I'd like to point out that this 'we don't want others to imitate our example stuff' is BS. America is morally superior to the kind of countries that we don't want doing this, like Russia or Iran. These countries are morally inferior and therefore have no rights. The nations that have rights are the kind that should only benefit the world with targeted killing, like Israel.
uh.....joking?
How many countries has Iran attacked in the past 20 years, compared to America? And how exactly does Israel benefit the world in any way? The whole country is a mistake that should have been aborted in the womb
You morons who voted for Obama... God, I hope you're crying in your soy lattes.
"Oh, he'll be MUCH better than McCain! Obama will get us out of war and respect the rights of foreigners!"
Fucked either way, we were, in 2008.
"Oh, he'll be MUCH better than McCain! Obama will get us out of war.....

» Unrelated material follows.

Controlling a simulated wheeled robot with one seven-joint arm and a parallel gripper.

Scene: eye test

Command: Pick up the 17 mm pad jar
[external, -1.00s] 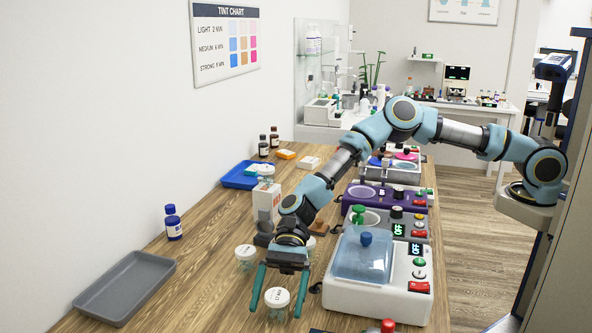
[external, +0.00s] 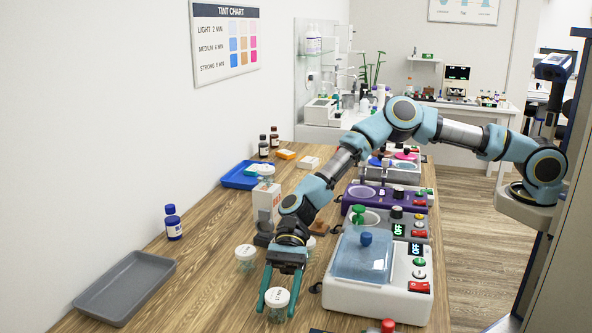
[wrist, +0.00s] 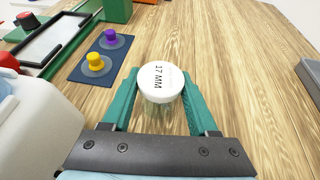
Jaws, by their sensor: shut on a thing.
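The 17 mm pad jar (external: 277,304) is a clear jar with a white lid. Its lid (wrist: 160,81) reads "17 MM" in the wrist view. My gripper (external: 277,300) is shut on the jar, with one teal finger on each side of it; the fingers also show in the wrist view (wrist: 160,95). The jar is upright at the front of the wooden table (external: 200,290). I cannot tell whether its base touches the table. Its lower part is mostly hidden in the wrist view.
Another white-lidded jar (external: 246,254) stands behind and left. A white bath unit (external: 375,298) with a blue lid is close on the right. A grey tray (external: 124,290) and a blue-capped bottle (external: 173,223) are at left. Bare table lies between tray and jar.

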To be fair, while there are significant problems with the Obama administration, he never said that he would move immediately towards withdrawal from Afghanistan - indeed he supported the Afghanistan war all along. He always distinguished (reasonably in my opinion) between that Afghanistan "war of necessity" (which was a direct response to Al-Qaeda terrorist aggression) versus the Iraq "war of choice" (which was not).
Full disclosure: I voted for neither McCain nor Obama in 2008. While I have no particular affection for Republicans, I am rooting for them to take at least one house this election cycle so that we can have gridlock.
I don't recall Bush ever claiming this supposed power. Not that anyone would have complained if he had...
Just a matter of time before "danger to the US" applies to drug dealers and then, logically, drug users. And the president has more important things to do that authorize the executions of countless American citizens, so naturally he'll just deletate that decisionmaking authority to the DEA (all of whom will instantly orgasm in their pants and then demand higher pay).